— START Information provided —

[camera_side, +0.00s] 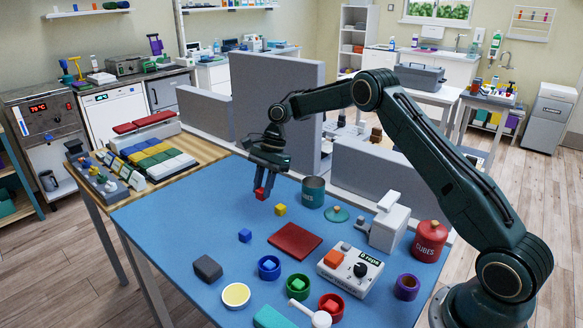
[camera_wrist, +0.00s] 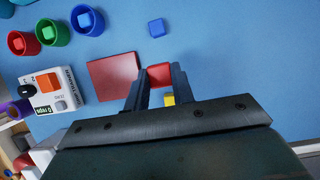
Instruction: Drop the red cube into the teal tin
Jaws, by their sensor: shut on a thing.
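The red cube (camera_side: 261,194) is between the fingertips of my gripper (camera_side: 266,185), which is shut on it above the blue table top. The red cube also shows in the wrist view (camera_wrist: 159,75), with my gripper's fingers (camera_wrist: 158,82) on either side. The teal tin (camera_side: 313,192) stands open and upright on the table to the right of my gripper in the side view.
A yellow cube (camera_side: 280,210), a blue cube (camera_side: 245,235) and a dark red mat (camera_side: 294,241) lie near. Several coloured cups and a button box (camera_side: 350,268) stand toward the front. Grey panels (camera_side: 275,105) rise behind the table. A red canister (camera_side: 429,241) stands at right.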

— END Information provided —

Exercise instructions ▸ Up to and including the line containing "Instruction: Drop the", repeat every line from the start of the data, but none of the pictures.

Task result ▸
[camera_side, +0.00s] 
[camera_wrist, +0.00s] 
Instruction: Drop the red cube into the teal tin

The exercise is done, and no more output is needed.